410789: GYM104114 E Exercise

In a classroom, there are $$$2n$$$ students. The $$$i$$$-th student has skill $$$c_i$$$. A teacher is holding an exercise that requires working in pairs. Initially, students $$$2i-1$$$ and $$$2i$$$ are paired, for each $$$i$$$ from $$$1$$$ to $$$n$$$.

Now, the teacher wants to form new pairs $$$(a_1, b_1), (a_2, b_2), \ldots, (a_n, b_n)$$$ with the following conditions:

• Each student is in exactly one pair. That is, each number from $$$1$$$ to $$$2n$$$ appears among numbers $$$a_1, a_2, \ldots, a_n, b_1, b_2, \ldots, b_n$$$ exactly once.

• No two students that were in a pair before will be in a pair again. That is, there are no $$$1 \le i, j \le n$$$ such that $$$a_i = 2j-1, b_i = 2j$$$, or $$$a_i = 2j, b_i = 2j-1$$$.

The teacher wants to minimize the sum of differences in skills over the $$$n$$$ pairs, as this would be more productive. In other words, $$$|c_{a_1} - c_{b_1}| + |c_{a_2} - c_{b_2}| + \ldots + |c_{a_n} - c_{b_n}|$$$ should be as small as possible.

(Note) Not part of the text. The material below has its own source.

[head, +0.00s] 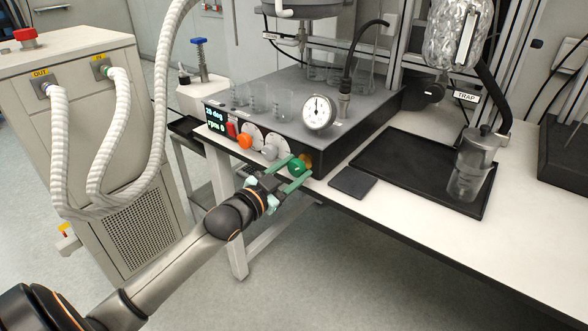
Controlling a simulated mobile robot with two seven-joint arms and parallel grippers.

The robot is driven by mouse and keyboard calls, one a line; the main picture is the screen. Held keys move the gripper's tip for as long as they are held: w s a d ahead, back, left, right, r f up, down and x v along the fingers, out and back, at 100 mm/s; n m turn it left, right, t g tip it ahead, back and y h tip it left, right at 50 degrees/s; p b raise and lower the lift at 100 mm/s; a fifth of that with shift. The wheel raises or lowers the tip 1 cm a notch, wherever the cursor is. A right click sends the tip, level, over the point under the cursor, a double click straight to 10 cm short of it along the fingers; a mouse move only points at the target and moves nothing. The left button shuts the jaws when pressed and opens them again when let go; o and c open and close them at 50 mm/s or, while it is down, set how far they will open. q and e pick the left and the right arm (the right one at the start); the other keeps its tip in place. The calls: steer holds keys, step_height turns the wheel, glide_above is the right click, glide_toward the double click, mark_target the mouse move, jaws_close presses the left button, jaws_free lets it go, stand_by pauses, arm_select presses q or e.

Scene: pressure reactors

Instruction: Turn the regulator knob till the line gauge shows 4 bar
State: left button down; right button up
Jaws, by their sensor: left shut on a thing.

What is the smallest value of $$$|c_{a_1} - c_{b_1}| + |c_{a_2} - c_{b_2}| + \ldots + |c_{a_n} - c_{b_n}|$$$ the teacher can achieve?

The first line of the input contains a single integer $$$n$$$ $$$(2 \le n \le 100\:000)$$$.

The second line of the input contains $$$2n$$$ integers $$$c_1, c_2, \ldots, c_{2n}$$$ $$$(0 \le c_i \le 10^9)$$$  — the skills of the students.

Output a single integer  — the smallest possible value of $$$|c_{a_1} - c_{b_1}| + |c_{a_2} - c_{b_2}| + \ldots + |c_{a_n} - c_{b_n}|$$$ that the teacher can achieve.

2
1 2 3 4

4

3
1 9 3 4 2 6

7

In the first example, the teacher can pair up the first student with the third and the second student with the fourth, getting $$$|3 - 1| + |4 - 2| = 4$$$.

In the second example, the teacher can pair up the first student with the third, the second with the sixth, and the fourth with the fifth, getting $$$|1 - 3| + |9 - 6| + |4 - 2| = 7$$$.